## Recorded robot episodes
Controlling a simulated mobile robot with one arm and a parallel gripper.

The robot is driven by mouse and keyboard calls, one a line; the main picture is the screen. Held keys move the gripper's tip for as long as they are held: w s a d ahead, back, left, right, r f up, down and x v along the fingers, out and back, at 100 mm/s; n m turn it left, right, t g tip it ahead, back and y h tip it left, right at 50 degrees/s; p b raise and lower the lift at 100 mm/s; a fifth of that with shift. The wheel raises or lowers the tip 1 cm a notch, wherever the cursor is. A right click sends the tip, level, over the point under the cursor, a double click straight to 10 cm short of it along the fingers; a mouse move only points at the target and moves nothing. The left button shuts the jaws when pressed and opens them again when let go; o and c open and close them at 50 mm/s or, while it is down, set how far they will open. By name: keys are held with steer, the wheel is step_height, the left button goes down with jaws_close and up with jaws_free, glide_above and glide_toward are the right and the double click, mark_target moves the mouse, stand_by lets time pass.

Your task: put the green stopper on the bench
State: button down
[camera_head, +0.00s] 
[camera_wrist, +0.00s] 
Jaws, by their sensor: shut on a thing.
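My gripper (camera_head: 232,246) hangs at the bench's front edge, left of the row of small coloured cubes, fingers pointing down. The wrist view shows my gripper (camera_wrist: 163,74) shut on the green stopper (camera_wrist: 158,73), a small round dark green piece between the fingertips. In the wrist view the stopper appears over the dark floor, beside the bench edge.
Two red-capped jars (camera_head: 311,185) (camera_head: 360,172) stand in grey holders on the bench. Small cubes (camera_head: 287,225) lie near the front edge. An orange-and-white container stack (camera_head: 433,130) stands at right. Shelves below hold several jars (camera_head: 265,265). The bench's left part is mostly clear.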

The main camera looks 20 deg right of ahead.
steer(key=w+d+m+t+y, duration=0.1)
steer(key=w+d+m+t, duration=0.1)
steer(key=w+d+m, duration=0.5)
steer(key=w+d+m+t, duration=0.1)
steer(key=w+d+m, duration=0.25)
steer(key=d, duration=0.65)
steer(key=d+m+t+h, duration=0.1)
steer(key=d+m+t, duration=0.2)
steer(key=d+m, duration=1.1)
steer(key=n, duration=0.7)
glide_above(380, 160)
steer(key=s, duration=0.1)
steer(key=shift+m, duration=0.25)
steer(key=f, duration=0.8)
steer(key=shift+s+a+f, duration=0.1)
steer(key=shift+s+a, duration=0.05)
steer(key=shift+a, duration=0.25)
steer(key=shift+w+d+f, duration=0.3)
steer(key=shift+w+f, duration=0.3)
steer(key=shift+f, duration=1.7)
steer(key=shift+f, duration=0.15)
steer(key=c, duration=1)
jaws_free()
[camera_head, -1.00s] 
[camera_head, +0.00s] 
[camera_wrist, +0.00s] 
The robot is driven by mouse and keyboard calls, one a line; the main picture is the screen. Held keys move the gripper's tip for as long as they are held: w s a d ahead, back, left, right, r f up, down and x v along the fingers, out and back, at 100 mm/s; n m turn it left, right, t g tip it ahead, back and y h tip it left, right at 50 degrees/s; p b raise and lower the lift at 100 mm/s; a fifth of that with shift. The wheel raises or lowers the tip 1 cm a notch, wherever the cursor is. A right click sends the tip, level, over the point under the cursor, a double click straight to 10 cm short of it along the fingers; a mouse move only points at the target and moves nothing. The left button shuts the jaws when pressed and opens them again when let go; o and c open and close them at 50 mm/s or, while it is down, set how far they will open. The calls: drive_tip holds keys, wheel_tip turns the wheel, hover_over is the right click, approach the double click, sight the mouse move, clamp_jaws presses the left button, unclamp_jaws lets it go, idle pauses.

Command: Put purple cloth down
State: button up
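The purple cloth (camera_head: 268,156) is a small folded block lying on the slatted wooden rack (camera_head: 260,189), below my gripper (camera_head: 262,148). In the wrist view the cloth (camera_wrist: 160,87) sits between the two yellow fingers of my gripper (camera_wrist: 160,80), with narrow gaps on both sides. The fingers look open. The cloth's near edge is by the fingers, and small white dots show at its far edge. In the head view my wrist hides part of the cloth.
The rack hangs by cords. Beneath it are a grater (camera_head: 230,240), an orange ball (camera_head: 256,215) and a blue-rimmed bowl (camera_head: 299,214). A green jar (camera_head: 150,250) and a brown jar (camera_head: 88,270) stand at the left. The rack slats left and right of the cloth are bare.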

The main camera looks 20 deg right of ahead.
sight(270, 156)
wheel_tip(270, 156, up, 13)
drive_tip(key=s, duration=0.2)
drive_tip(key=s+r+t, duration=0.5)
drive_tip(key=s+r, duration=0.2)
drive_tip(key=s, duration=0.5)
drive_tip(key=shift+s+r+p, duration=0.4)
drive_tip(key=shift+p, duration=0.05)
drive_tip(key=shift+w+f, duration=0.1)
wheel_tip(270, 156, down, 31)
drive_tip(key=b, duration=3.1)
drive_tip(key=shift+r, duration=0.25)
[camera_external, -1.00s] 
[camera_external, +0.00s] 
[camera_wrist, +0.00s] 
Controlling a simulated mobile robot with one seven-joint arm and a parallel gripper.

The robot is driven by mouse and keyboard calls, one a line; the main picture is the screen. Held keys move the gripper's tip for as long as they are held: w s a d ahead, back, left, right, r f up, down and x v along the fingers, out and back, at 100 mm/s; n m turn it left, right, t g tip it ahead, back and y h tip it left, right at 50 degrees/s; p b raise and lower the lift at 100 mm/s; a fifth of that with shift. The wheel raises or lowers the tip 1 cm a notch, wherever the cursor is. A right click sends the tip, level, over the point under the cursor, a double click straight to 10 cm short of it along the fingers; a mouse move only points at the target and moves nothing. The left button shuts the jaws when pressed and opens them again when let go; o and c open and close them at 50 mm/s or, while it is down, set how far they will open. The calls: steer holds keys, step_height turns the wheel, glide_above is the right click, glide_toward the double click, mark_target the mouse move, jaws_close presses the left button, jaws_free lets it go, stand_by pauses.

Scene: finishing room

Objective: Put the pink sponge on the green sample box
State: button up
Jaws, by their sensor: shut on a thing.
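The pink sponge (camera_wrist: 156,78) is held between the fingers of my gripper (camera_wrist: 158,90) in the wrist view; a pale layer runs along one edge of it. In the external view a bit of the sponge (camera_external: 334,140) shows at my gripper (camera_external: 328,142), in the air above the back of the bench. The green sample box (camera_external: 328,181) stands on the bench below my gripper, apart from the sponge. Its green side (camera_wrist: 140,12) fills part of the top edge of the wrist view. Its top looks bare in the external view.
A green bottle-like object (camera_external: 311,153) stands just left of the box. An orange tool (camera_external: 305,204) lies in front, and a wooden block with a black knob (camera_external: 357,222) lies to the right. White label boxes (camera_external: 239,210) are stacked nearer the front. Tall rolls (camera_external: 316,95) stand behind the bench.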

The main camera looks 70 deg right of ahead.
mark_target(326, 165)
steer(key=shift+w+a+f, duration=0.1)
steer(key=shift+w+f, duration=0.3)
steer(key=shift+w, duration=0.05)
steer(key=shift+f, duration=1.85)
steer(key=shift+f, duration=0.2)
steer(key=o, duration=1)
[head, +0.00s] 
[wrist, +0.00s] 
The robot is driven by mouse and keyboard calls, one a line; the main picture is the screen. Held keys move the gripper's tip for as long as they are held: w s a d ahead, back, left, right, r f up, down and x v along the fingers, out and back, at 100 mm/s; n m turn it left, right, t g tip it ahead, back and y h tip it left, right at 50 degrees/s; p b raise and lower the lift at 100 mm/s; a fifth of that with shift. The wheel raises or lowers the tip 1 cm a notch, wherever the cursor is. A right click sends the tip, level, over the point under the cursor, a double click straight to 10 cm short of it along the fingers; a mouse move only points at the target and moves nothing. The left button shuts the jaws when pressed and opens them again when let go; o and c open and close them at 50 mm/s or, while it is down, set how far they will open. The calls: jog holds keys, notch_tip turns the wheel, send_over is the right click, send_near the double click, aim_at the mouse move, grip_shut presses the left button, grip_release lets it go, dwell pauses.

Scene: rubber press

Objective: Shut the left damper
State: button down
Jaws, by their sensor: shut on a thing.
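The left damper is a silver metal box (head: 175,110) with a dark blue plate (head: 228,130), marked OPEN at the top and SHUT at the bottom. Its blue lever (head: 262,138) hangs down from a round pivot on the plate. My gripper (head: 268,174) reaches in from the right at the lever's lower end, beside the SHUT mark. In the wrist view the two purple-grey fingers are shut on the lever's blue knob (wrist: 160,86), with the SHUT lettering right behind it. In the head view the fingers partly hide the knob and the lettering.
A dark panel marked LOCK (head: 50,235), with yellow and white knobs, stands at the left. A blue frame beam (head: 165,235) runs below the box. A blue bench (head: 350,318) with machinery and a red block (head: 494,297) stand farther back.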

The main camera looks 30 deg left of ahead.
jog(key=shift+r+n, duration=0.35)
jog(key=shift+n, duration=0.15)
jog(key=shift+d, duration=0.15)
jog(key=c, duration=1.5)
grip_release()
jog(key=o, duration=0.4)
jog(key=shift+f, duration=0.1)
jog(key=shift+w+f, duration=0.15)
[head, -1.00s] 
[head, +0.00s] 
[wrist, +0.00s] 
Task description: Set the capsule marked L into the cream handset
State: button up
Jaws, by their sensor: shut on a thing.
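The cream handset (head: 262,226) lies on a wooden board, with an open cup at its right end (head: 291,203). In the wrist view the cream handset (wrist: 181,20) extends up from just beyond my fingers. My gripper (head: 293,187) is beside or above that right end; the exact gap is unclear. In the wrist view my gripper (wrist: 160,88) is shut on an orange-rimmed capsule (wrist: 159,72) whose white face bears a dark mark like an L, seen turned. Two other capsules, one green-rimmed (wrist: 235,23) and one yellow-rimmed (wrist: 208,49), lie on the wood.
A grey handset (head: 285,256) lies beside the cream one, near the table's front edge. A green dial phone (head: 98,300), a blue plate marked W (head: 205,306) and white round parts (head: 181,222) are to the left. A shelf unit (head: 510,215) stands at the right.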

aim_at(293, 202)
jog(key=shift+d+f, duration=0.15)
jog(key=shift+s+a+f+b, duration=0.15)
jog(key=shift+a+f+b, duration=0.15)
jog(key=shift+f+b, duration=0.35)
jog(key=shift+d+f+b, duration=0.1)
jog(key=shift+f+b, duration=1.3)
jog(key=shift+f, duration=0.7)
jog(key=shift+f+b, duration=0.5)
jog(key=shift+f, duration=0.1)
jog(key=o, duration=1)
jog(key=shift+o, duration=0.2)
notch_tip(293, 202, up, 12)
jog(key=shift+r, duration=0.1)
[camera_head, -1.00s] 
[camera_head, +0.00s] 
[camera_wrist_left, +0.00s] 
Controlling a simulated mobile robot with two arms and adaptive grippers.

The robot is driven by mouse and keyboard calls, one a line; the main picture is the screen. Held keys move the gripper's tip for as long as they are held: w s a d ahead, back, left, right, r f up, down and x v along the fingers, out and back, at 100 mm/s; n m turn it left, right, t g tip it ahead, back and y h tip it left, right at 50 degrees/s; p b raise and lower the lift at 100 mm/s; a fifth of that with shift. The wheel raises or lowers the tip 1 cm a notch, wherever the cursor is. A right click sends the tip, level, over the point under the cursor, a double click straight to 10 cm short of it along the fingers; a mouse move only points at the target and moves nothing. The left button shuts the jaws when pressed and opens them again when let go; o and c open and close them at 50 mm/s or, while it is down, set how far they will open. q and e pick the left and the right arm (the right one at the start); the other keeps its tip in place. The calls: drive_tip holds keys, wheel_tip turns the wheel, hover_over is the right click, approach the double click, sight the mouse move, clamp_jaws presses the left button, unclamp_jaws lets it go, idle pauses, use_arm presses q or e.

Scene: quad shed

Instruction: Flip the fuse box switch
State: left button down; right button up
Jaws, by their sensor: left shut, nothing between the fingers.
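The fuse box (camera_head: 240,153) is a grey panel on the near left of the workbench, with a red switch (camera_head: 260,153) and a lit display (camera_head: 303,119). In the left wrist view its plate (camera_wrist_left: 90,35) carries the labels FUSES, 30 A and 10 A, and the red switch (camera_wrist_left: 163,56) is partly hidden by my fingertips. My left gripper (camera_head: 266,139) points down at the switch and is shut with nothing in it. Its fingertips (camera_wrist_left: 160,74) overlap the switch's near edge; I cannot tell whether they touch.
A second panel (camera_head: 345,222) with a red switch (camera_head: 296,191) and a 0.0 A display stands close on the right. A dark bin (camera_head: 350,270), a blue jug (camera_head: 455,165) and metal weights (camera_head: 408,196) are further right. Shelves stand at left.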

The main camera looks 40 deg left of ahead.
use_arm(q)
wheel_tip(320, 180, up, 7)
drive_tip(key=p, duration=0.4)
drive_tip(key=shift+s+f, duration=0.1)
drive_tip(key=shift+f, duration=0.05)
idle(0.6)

## WHAT IS NEEDED
Read the data above. Pull out each line in which the string "Objective" appears.

## ANSWER BELOW
Objective: Put the pink sponge on the green sample box
Objective: Shut the left damper

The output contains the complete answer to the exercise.